One day--several years ago, in another state--I was standing at my kitchen sink, looking out the window, when a kid from the neighborhood, "Billy," rode by on his bike. He was riding in typical 10-year-old-on-a-perfectly-flat-street style: he was pedaling standing up and pumping as hard as humanly possibly, so that his bike jerked madly from side to side.
Then, wham, he hit something (maybe a tumbleweed, or a dead armadillo, or a tarantula) and wiped out. He flew off his bike and lay stunned in the street. He seemed perfectly fine, other than being surprised. I watched him, thinking: Heavens to Murgatroyde, kid, get out of the street! But instead of a) pushing his bike off of himself, or b) getting out of the street, Billy fumbled in his sweatshirt for his phone. He then appeared to call several different numbers before finally reaching his mom.
All this while he was sprawled in the street, with his bike still lying on top of him.
After talking to his mom for about two seconds, Billy sprang up and dragged his bike out of the street (obviously her first question was "Are you still lying in the road?"). After hauling his bike to the curb, Billy called his mom back to see what he should do next. (He was all of two blocks from home!) Apparently, Mom wisely instructed him to just get back on his bike and keep going, which he did, after carefully zipping his cell phone back into his pocket.
Farmer Boy's dad would have walked away in disgust and left Billy to get run over by a minivan.
When Farmer Boy was eight--eight!--he had to learn to haul logs with his own little bobsled, driving the two oxen he had trained himself over many long winter hours in the barn. His dad's method of teaching him to haul wood was sending him out with the the bobsled, the oxen, and two French kids for a whole day to figure it out.
Pierre and Louis rolled the log an inch, then Almanzo stuck his pole under it and held it, while Pierre and Louis rolled it again. They got the log high up on the steep skids.
Almanzo was holding it with all his might. His legs were braced and his teeth were clenched and his neck strained and his eyes felt bulging out, when suddenly the whole log slipped.
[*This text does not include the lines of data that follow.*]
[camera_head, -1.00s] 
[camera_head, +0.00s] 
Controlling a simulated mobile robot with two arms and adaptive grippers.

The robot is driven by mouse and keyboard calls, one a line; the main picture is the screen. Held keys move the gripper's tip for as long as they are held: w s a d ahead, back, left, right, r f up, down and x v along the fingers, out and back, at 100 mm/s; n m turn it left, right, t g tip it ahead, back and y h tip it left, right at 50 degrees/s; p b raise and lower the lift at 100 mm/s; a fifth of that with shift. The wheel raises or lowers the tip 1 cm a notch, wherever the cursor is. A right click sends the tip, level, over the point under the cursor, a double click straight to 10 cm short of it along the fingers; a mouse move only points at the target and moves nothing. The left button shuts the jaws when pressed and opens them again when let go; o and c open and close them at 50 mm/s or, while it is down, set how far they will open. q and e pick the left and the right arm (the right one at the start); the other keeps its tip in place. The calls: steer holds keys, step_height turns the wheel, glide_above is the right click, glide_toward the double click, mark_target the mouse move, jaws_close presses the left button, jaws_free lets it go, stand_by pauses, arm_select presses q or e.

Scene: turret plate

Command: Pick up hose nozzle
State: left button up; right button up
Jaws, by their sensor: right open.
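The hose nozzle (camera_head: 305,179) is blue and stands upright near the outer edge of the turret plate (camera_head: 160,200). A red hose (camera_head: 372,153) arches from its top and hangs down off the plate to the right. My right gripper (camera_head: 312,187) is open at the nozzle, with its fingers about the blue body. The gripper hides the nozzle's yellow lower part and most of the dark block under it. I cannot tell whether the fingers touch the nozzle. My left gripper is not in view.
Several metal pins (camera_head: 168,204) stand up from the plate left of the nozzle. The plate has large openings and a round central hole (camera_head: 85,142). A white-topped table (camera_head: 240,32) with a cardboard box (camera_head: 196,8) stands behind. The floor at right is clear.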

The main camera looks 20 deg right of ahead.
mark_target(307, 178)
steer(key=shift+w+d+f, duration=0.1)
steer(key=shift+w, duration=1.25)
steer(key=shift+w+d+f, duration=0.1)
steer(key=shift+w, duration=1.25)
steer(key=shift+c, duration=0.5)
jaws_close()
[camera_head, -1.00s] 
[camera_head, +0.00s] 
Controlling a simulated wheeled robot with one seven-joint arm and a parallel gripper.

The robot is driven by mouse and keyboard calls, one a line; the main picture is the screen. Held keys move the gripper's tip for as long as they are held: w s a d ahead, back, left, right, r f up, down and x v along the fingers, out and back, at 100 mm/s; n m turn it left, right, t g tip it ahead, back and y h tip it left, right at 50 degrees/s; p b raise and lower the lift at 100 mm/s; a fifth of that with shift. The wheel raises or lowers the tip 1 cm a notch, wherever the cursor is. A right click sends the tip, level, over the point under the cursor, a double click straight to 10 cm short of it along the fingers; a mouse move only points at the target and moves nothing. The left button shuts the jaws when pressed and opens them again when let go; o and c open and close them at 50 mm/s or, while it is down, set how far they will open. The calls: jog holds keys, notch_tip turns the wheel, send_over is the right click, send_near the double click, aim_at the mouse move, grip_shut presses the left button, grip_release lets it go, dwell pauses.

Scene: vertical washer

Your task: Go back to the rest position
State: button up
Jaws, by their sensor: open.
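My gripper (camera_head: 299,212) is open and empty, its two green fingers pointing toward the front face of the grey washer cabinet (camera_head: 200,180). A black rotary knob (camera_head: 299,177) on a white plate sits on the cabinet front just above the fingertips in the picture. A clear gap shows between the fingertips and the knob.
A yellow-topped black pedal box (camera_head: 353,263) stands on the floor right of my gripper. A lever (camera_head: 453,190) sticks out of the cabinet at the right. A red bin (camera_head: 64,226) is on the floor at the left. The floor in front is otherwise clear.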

The pole jerked out of his hands and hit his head. The log was falling on him. He tried to get away, but it smashed him down into the snow. Pierre and Louis screamed and kept screaming. Almanzo couldn't get up. The log was on top of him. Father and John lifted it, and Almamzo crawled out. He managed to get up on his feet.
"Hurt, son?" Father asked him.
Almanzo was afraid he was going to be sick at his stomach. He managed to say, "No, Father...."
"Accidents will happen, son," Father said, "Take more care next time. Men must look out for themselves in the timber."
Billy would have whipped out his phone, called his mom and said "I'm under a log!" before he was slowly crushed to death. Father Wilder would have probably just shaken his head and said, "Guess he wasn't meant to be."